Mr Williams, who served in Bosnia, Iraq and Afghanistan, said that bombing raids would see Isis hurt militarily and cede ground. But he added that they would gain support among civilians if ordinary Iraqis saw only bombing and no Western attempts at forging a political deal. The current plan, he added, "risks looking fearful and half-cock".
Nadhim Zahawi, the Baghdad-born Conservative MP for Stratford-on-Avon, said that while it was right to join a coalition of Arab Sunni states, Jordan, UAE, Saudi Arabia, and the US, "we have to be realistic about what that can achieve".
Mr Zahawi said that Western forces must learn from their mistakes in 2007, when US General David Petraeus forged alliances between US forces and Sunni tribes to help drive out al-Qaeda in Iraq. However, Nouri al-Maliki, Iraqi prime minister from 2006 until earlier this month, has been accused of sectarianism that resulted in a Sunni uprising.
Mr Zahawi said: "We convinced them to do all this stuff in 2007, they did it and then we abandoned them to Maliki who then holed them out. That was the Petraeus doctrine.
"That process will only work [this time] if the end result is a political settlement, that that community feels happy with, satisfied with, ie they have skin in the political game, they've got some say in governing themselves and that didn't happen because Maliki chose a different path. The other lesson we need to learn is that we can't do nation-building, it has to be up to the local community to decide who they want to govern themselves."
Speaking to the Today programme yesterday, Reverend Andrew White, the so-called "vicar of Baghdad", who leads Iraq's only Anglican church, said that tensions in Iraq emerged "the day the Americans withdrew" in 2011. He said that the UK and US had to admit that the reason for IS's growth in Iraq was because they withdrew their troops when the domestic forces were not strong enough.

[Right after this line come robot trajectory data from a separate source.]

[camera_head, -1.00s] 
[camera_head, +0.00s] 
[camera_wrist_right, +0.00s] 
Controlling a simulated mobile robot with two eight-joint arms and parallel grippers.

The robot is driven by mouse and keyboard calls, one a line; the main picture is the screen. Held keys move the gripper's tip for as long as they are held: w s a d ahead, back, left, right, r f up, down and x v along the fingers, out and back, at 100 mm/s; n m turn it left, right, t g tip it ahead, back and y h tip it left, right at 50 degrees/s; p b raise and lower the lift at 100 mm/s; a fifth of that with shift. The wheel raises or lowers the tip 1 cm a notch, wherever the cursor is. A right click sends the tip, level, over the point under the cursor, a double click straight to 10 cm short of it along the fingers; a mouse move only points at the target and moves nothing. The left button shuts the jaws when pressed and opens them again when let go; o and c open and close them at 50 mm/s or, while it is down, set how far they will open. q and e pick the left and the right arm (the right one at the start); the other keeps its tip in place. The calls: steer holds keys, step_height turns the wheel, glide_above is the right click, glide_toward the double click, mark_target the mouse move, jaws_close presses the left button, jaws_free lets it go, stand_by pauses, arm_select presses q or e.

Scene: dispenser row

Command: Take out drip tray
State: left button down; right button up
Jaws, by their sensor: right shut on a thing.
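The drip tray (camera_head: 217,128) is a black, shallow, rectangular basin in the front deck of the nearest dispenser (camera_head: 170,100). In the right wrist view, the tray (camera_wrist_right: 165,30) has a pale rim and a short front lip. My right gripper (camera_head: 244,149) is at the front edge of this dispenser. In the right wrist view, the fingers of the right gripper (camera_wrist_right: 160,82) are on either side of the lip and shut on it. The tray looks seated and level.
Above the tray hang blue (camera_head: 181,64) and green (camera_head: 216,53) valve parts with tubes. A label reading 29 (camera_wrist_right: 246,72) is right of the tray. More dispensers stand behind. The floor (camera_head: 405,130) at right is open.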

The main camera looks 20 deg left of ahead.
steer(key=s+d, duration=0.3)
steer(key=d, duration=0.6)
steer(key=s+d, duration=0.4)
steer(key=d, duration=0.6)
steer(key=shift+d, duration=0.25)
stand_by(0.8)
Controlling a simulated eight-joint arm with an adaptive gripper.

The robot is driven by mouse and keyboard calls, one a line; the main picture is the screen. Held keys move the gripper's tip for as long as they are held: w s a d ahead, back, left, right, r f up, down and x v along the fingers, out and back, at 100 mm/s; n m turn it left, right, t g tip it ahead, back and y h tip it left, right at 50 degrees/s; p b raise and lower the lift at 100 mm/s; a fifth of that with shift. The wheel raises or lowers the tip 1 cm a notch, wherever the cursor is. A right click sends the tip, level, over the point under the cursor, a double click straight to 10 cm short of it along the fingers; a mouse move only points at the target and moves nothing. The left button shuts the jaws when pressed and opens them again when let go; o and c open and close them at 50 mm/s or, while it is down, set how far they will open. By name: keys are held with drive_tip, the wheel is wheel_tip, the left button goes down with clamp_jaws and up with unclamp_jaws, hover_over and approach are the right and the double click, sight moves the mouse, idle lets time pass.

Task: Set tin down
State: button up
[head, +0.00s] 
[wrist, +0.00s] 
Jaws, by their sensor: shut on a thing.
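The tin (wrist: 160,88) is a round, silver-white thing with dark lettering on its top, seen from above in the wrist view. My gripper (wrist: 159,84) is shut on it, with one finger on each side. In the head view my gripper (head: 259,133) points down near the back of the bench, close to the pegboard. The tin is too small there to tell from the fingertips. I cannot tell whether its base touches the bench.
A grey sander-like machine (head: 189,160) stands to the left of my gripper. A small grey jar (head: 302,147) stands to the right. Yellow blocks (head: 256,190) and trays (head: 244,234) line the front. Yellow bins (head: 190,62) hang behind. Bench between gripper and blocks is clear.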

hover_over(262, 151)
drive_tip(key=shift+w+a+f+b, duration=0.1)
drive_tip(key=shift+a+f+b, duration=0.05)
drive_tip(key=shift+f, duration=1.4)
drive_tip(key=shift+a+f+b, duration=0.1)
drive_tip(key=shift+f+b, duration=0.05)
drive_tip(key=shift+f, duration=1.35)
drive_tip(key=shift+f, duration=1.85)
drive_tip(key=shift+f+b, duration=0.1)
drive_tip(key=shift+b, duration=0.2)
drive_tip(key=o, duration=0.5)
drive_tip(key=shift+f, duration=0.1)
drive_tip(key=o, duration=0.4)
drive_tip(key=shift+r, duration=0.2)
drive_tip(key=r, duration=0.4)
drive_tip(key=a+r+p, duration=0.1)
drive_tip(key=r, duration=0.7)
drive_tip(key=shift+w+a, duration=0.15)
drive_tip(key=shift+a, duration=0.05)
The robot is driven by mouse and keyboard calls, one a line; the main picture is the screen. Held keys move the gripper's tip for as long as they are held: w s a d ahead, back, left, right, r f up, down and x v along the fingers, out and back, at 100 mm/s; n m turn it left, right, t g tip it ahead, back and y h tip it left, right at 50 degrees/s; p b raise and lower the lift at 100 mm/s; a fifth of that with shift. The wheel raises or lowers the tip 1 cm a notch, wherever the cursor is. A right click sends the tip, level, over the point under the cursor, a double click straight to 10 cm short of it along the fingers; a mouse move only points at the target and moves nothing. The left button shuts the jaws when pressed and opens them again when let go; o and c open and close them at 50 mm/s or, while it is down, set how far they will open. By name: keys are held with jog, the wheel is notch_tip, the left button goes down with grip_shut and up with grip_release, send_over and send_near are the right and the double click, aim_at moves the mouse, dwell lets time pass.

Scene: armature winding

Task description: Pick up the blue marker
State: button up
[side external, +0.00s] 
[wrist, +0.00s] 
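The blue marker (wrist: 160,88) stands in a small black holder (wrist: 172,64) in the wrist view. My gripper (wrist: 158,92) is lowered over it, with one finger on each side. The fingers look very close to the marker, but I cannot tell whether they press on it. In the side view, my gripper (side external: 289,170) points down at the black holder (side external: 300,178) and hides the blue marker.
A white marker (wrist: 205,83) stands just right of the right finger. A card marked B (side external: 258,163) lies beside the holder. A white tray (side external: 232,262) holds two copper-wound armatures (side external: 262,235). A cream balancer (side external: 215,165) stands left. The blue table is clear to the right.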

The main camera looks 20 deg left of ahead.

He added that the "reality" is that ground troops will be needed to eventually topple Isis, which is militarily powerful because it has stolen tanks and equipment from Iraqi troops. "Isis is an evil, evil force – the only way to control these bigots is to further put at risk Iraqi people," he warned.
Dr Nafeez Ahmed, executive director of the Institute for Policy Research & Development, agreed that a US-UK invasion is "inevitable as local ground forces are pretty useless". He added that air strikes would force Isis to "blend into the civilian population", which would result in the death of more innocent people when targets are attacked.
"We might win some short-term battles but we will create more grievances that will empower the Isis cause in the long run," said Dr Ahmed.
Chris Doyle, director at the Council for Arab-British Understanding, said that the strategy didn't seem "fully formed yet". He warned that diminishing Isis's power base, even ultimately in Syria, begs the question of "who steps into that vacuum", opening up the possibility of simply destroying one extremist group only to see another replace it.
"The bigger issue is to actually help Syria, but if you just want to defeat Isis then you lose sight of that overall goal," added Mr Doyle.
There is still disagreement over whether there is a legal basis for joining US air strikes on Syria. The Iraqi government has invited the attacks on its territory, but Syrian president Bashar al-Assad has not.
Philippe Sands QC, professor of international law at University College London, repeated his concerns yesterday that there is a lack of concrete legal justification. Others have argued that there are interventionist grounds to help the Syrian people, more than 3 million of whom are now registered as refugees, while David Cameron has claimed that the UK could go in because the Assad regime is illegitimate.
David Davis, the Conservative former shadow home secretary who abstained in Friday's vote, said that many of these difficult questions could not be answered in six hours of parliamentary debate.
"The moral case is clear, the practical case is not," he said. "There's no clear indication or our aim – what do we do when we stop bombing?"
Mr Davis added that his concerns were further fuelled by criticisms of air strikes made by former high-ranked military personnel in the US. Retired General James Conway, a former head of the Marine Corps, is reported to have said at a conference in Washington earlier this month that President Obama's plans to destroy IS did not have "a snowball's chance in hell of succeeding".
And, Mr Davis added, if that's what former top military generals are saying openly, it's probably what current US military leaders are thinking as well.